Here are three common reasons borrowers don’t qualify for conforming loans:
- Loan size: If you’re borrowing more than $726,200 in much of the U.S., or more than $1,089,300 in high-cost areas such as Hawaii, you’ll need a nonconforming loan. Less than that and a conforming loan will do.
- Credit score: If you’ve experienced credit troubles and your FICO score is south of 620, you probably won’t qualify for a conforming loan. For borrowers with low credit scores, mortgages issued by the Federal Housing Administration (FHA) are a popular alternative. FHA loans allow for credit scores of 580 (or 500 with a higher down payment than the standard 3.5 percent.) One downside: Steep fees for mandatory mortgage insurance (MIP) can increase the costs of FHA loans.
- A high DTI ratio: If your debts push you out of conforming-loan territory, you still might be able to get an FHA mortgage or a type of nonconforming loan known as a non-QM mortgage.
Pros and cons of nonconforming loans
- Expands your options: A nonconforming loan can widen your housing options by allowing you to buy in a more expensive area, or a type of home that isn’t eligible for a conforming loan.
- More accessible: Some mortgage lenders provide nonconforming loan solutions for borrowers with credit issues, including bankruptcy — making it a more accessible option (or indeed your only option).
- Higher loan limits: You’re not limited on the amount you can borrow.
- Stiffer terms: Since nonconforming loans pose a greater risk, the lender will compensate with more stringent requirements, including higher down payment and liquidity/reserve requirements.

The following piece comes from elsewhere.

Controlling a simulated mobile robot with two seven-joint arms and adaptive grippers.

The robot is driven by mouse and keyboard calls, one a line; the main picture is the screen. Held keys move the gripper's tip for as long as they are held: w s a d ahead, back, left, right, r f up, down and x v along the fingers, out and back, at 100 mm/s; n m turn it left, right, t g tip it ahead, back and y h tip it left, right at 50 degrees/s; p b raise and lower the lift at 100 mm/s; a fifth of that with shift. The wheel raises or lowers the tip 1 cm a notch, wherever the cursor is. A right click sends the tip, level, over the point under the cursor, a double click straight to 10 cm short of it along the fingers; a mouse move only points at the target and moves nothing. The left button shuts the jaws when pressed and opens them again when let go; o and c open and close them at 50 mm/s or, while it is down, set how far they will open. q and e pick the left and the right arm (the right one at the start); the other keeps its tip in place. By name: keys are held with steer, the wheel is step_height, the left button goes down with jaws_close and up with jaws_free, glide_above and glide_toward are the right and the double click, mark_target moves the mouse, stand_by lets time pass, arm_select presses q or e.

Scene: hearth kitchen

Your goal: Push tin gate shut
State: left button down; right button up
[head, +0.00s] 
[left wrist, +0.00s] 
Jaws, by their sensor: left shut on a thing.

- More expensive: Nonconforming loan interest rates tend to be higher than conforming loan rates. The lender may charge additional fees or higher closing costs, too.
- Higher risk: A lot of the criteria in conforming loans protects you from borrowing too much or getting delinquent. The absence of these makes it easier for you to fall behind or get into trouble on a nonconforming loan.
Conforming loan vs. nonconforming loan: Which is best for you?
If the price of your desired home is within conforming loan limits and your credit history meets eligibility requirements, you’re better off seeking a conforming loan, which generally has a lower rate and lower down payment requirement compared to a nonconforming loan.
A nonconforming loan is best reserved if you’re looking to buy a more expensive property and need a higher loan amount. It’s also a better choice if you have negative marks on your credit history or don’t meet the qualification criteria for a conforming loan.
However, while nonconforming loans have more flexible requirements, they do have downsides as well, including potentially higher interest rates.
If you’ve decided that a nonconforming loan is the right choice for your situation, do your homework before selecting a mortgage lender. Request loan estimates from several different lenders that offer nonconforming loans, then compare the interest rates and loan terms to ensure you find the best option.
You can contact your bank and other lenders directly to ask them about the types of nonconforming loans they offer. Another avenue worth exploring: Find a mortgage broker who specializes in nonconforming loans. A good broker knows what’s available and can save you time and money.